Dry bulk’s malaise ever grander with demise of top Chinese property developer 

From bad to worse. The sense of despondency that has set in among many dry bulk owners this year has added further glumness with news from New York where China’s Evergrande Group, an embattled real estate developer, has sought Chapter 15 bankruptcy protection.

Chinese real estate is one of the biggest drivers of the seaborne iron ore trades. The property sector in the People’s Republic has been under significant duress for the past couple of years with Evergrande’s plight making many headlines in particular.

Evergrande, with debts in excess of $300bn is the most heavily indebted property developer on the planet. In the last two years alone the property giant lost $80bn. Its Chapter 15 filing yesterday allows Evergrande to protect assets in the US as they work out a possible deal with creditors.

Last week, another major Chinese property giant, Country Garden, once considered among China’s strongest developers, warned that it could see a loss of up to $7.6bn for the first six months of the year.

“Now with uncertainty around China’s economic growth and property sector recovery during the rest of the year, any softness in its commodity imports could pose downside risks to any prospects for a sequential recovery in dry bulk earnings,” a recent transport research note from HSBC bank warned.

While many have sought to try and suggest Evergrande’s demise is China’s Lehman Brothers moment, a reference to the trigger for the 2008 global financial crisis, analysts at UBS bank argue in a note to clients that an orderly Evergrande default should not derail the global GDP and earnings growth trends.

Burak Cetinok, head of research for brokers Arrow, told Splash that while the news from New York did raise contagion risk, he argued the collapse of Evergrande and Country Garden’s failure to pay coupons on its bonds was unlikely to have a huge impact on China’s dry bulk demand.
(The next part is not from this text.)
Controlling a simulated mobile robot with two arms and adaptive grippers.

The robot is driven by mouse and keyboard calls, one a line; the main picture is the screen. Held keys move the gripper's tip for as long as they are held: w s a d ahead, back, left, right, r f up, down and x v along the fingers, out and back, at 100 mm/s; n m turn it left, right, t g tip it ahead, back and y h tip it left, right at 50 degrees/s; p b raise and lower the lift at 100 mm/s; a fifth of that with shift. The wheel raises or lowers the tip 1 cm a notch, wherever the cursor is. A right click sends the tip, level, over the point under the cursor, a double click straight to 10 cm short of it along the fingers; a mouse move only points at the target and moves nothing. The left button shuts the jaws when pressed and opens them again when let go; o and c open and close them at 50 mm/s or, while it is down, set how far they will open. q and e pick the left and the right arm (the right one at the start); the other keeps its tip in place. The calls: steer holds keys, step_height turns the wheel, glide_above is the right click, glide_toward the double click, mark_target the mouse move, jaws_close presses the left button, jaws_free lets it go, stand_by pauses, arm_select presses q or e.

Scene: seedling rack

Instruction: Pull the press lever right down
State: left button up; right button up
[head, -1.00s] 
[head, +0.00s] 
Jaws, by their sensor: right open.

“Its impact is unlikely to be as significant as when Evergrande first faced difficulties. That is mainly because the property sector is already extremely weak with construction activity at or near historical lows,” Cetinok explained, going on to add: “The latest round of defaults come at a time when the Chinese economy is facing much stronger headwinds than it did before. As such, the impact on the overall economy could be much bigger and may force policymakers to intervene.”

Evergrande’s demise is one of a host of sour economic indicators coming out of the People’s Republic in recent months.

The International Monetary Fund currently projects the Chinese economy to grow by 4% from 2022 to 2027. However, much of this growth is expected to come from private consumption and not fixed investments, such as real estate.

Investments in the real estate sector experienced – for the first time since 1997 – negative growth of 10% in 2022, as a result of the ongoing real estate crisis. Property investment fell a further 7.9% in the first half in the first half of this year.

Recent data from UK consultancy Shipping Strategy shows the troubles facing China today, a nation where more than one in five youths are unemployed and the population has peaked. 

Foreign direct investment was at a 25-year low for Q2 and is down nearly 90% year-on-year. Labour costs in China have grown 12 times in 10 years whereby a factory worker now makes per month what they made per year in 2013. 

“China’s economy has stalled recently and headwinds are still intensifying on multiple fronts. The lack of a stronger stimulus response partly reflects a greater tolerance for economic weakness. But it also points to a worrying degree of policy paralysis, which suggests that the downturn could persist for a while longer,” a new report from Capital Economics suggested yesterday, predicting quarter-on-quarter growth of just 3% annualised over the rest of the year.

“This rests on the assumption that policymakers will eventually intervene more forcefully. But even then, any economic reacceleration is likely to be modest given the structural decline in trend growth,” Capital Economics noted.